STORED DATA.
::::
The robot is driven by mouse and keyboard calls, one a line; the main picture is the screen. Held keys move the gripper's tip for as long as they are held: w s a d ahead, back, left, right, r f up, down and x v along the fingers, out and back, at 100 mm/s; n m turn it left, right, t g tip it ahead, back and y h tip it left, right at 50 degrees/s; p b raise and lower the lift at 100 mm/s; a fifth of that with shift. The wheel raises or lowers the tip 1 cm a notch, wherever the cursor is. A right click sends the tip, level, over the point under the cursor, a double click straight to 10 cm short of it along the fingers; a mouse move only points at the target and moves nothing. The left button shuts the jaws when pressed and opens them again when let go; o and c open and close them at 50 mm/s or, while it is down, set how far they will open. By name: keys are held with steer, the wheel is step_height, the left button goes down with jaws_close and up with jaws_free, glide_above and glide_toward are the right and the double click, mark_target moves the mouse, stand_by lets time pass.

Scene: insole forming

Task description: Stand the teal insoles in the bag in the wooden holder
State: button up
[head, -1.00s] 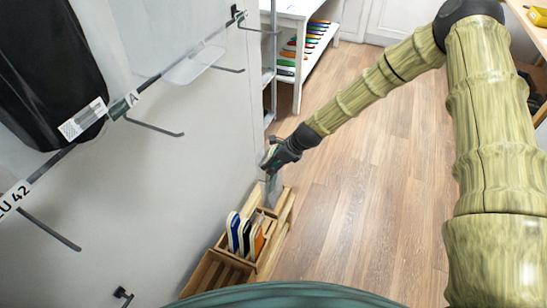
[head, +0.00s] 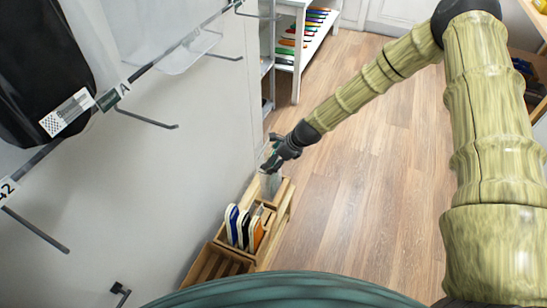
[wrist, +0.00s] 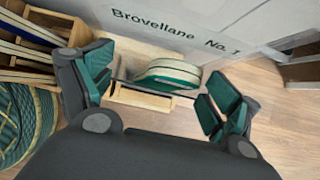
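The teal insoles (wrist: 168,76) show in the wrist view, lying close together between and beyond my fingers, above a compartment of the wooden holder (wrist: 142,99). In the head view the clear bag (head: 270,185) stands in the far end of the wooden holder (head: 279,217), just below my gripper (head: 272,162). My gripper (wrist: 160,95) is open, with its teal finger pads wide apart on either side of the bag. The bag's clear film is hard to make out in the wrist view, and its lower end is hidden in the holder.
Blue, white and orange insoles (head: 243,230) stand in the holder's nearer compartments. The grey wall (head: 190,170) with hooks runs close along the left. A white shelf (head: 300,45) with coloured insoles stands at the back. The wooden floor (head: 350,200) at right is clear.

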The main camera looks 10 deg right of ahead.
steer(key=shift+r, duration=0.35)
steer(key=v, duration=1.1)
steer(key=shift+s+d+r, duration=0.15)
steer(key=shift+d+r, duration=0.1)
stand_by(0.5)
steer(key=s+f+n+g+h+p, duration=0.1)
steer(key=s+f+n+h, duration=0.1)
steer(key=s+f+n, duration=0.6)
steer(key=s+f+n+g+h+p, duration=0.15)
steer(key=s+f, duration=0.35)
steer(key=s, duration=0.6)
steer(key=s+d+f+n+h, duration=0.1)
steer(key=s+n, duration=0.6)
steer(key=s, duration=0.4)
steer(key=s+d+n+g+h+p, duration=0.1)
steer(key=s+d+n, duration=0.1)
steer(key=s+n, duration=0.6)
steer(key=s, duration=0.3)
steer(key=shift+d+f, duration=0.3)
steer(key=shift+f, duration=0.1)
::::
Select every line of the material above holding the word "button" and copy it.

CORRECT ANSWER.
The robot is driven by mouse and keyboard calls, one a line; the main picture is the screen. Held keys move the gripper's tip for as long as they are held: w s a d ahead, back, left, right, r f up, down and x v along the fingers, out and back, at 100 mm/s; n m turn it left, right, t g tip it ahead, back and y h tip it left, right at 50 degrees/s; p b raise and lower the lift at 100 mm/s; a fifth of that with shift. The wheel raises or lowers the tip 1 cm a notch, wherever the cursor is. A right click sends the tip, level, over the point under the cursor, a double click straight to 10 cm short of it along the fingers; a mouse move only points at the target and moves nothing. The left button shuts the jaws when pressed and opens them again when let go; o and c open and close them at 50 mm/s or, while it is down, set how far they will open. By name: keys are held with steer, the wheel is step_height, the left button goes down with jaws_close and up with jaws_free, glide_above and glide_toward are the right and the double click, mark_target moves the mouse, stand_by lets time pass.
State: button up

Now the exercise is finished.